Recuerdo cuando en una ocasión, en una entrevista en la radio, me preguntaron, así de sopetón, cómo debía ser un buen libro infantil.
La respuesta más inmediata que se me vino a la mente fue recurrir a una anécdota de A. Lindgren cuando le preguntaron lo mismo: “debe ser bueno”, contestó.
Bromas aparte, la pregunta se las trae, porque los que a veces son catalogados como buenos libros por un comité de expertos, no gozan del favor de los lectores jóvenes y al revés, libros considerados como deleznables obtienen reiteradamente el beneplácito de los lectores, sin que lleguemos del todo bien a comprender los motivos de estas adhesiones o rechazos.

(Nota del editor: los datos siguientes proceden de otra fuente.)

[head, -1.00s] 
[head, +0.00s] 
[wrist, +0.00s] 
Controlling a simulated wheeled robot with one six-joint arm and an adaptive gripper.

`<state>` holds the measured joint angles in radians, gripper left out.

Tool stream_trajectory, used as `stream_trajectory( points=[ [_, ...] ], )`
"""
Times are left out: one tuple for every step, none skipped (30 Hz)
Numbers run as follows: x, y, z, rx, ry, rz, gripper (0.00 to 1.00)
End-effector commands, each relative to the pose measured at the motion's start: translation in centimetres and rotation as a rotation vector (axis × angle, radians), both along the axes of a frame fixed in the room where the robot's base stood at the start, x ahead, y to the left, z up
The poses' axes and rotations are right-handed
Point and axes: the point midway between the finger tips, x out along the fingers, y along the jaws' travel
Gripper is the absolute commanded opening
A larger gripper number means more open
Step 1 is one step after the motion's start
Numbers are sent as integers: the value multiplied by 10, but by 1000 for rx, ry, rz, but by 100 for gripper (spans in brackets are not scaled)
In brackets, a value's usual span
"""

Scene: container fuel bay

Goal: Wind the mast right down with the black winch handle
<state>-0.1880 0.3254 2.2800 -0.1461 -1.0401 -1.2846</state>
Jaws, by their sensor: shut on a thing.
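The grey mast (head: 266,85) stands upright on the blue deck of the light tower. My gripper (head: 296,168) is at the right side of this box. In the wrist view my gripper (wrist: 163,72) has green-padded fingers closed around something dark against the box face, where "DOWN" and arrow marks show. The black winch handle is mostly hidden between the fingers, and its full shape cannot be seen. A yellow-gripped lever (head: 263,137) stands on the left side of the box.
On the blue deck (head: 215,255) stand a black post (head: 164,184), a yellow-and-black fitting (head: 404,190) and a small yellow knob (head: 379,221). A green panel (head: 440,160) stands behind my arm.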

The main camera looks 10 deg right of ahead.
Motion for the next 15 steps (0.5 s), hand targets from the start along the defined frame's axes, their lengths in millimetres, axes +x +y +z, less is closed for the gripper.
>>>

Si tuviéramos las claves para escribir un buen libro infantil, seguramente que hace tiempo las hubiéramos utilizado.
No obstante, intentaremos deducir a través de las opiniones de los escritores –los más interesados en crear buenos libros– cómo debe escribirse un buen libro, cuáles son los mecanismos que funcionaron durante siglos para llegar a considerar a determinados libros infantiles o juveniles como obras de arte.
Lo primero que cabe decir es que la tarea de escribir para niños no es fácil, pues deben coaligarse muchos factores, no tanto literarios como extra literarios. B. Croce, ya en 1943, a pesar de que no creía n la LIJ y pensaba que “el espléndido sol de arte no puede ser soportado por los aún débiles ojos del niño”, era de la opinión de que para los niños eran adecuados libros que tienen algo de literario o artístico, pero también y principalmente, de elementos extra estéticos, curiosidad, aventuras etc.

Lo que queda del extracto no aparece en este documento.